Kaniony Cilaosu

Turystyka kanioningowa istnieje na Reunionie od wielu lat, przez ten czas pojawiło się w internecie wiele powyprawowych sprawozdań. Przygotowując się do wyjazdu staraliśmy się znaleźć jak najwięcej informacji. W jednej z ciekawszych relacji, kaniony wyspy podzielono na trzy grupy: czerwone, zielone i niebieskie. Ten podział prawdopodobnie pochodził od koloru stron w przewodniku, ale … spróbujmy dorobić do tego lepszą teorię.

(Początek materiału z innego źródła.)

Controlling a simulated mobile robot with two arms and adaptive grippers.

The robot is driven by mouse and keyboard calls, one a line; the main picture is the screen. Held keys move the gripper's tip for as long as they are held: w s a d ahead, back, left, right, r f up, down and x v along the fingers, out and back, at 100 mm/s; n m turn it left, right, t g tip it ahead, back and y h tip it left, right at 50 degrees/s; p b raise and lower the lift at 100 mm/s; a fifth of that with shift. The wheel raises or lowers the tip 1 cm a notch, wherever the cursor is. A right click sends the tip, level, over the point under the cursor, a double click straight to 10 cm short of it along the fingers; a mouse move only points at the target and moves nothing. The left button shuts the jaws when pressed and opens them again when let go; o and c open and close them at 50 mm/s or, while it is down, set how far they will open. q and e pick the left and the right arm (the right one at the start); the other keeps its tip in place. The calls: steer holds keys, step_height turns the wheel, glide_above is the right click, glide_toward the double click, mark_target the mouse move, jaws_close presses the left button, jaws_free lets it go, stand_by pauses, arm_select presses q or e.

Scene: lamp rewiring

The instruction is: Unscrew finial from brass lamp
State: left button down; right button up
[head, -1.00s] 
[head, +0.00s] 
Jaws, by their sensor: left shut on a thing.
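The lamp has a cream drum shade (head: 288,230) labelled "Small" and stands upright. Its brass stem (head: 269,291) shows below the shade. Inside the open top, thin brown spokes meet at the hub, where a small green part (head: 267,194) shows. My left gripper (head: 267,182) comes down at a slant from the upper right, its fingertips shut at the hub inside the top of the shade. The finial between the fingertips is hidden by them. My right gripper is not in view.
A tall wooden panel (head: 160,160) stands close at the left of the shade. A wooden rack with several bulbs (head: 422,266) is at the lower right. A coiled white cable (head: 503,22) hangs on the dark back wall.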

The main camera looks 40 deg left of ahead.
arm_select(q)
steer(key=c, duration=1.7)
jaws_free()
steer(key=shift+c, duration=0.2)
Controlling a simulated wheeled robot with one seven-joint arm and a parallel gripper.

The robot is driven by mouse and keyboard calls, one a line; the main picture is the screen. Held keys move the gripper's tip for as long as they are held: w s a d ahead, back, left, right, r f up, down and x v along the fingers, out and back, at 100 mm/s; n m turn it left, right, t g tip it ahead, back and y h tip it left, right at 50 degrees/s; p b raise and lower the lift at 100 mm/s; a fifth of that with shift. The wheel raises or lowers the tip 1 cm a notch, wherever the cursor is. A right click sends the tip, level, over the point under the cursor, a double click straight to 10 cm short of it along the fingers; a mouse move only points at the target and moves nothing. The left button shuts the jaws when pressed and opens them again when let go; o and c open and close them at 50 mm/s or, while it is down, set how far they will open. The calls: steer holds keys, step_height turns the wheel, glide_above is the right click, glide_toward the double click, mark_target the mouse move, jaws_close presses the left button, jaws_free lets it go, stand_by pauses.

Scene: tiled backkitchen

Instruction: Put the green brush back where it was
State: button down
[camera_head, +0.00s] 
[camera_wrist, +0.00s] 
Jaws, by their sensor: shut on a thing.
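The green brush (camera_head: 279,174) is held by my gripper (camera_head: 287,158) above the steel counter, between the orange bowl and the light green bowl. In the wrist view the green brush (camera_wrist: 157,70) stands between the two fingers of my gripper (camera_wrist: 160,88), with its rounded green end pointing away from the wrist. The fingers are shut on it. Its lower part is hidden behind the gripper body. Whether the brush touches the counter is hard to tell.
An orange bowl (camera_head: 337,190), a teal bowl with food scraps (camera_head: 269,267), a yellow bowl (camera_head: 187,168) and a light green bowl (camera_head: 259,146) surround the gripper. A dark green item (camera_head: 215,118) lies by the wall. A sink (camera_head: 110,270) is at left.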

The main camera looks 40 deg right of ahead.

„Czerwone”, to kaniony typowo skalne, zbliżone w charakterze do znanych nam, europejskich. Jedynie bazaltowa skała i pojawiająca się z rzadka egzotyczna roślinność wskazują, że znajdujemy się poza naszym kontynentem. Czerwony kolor może też odpowiadać barwie skał w rejonie, gdzie występuje ten typ kanionów, czyli w Cilaos.

Bras Rouge. Najbardziej "czerwony" kanion.

Bras Rouge. Najbardziej „czerwony” kanion.

Zielone kaniony są najbardziej charakterystyczne dla wyspy. Położone wśród dżungli, ściany mają pokryte bujną roślinnością. Cechują się dużymi deniwelacjami i wysokimi wodospadami. Często ich „kanionowość” jest nieco umowna, bo są to ciągi występujących po sobie wodospadów, rozdzielonych wiszącymi misami lub odcinkami dolin rzecznych. Występują na północnym wschodzie w okolicach cyrku Salazie i doliny Takamaka oraz na południu, w dolinie Langevin.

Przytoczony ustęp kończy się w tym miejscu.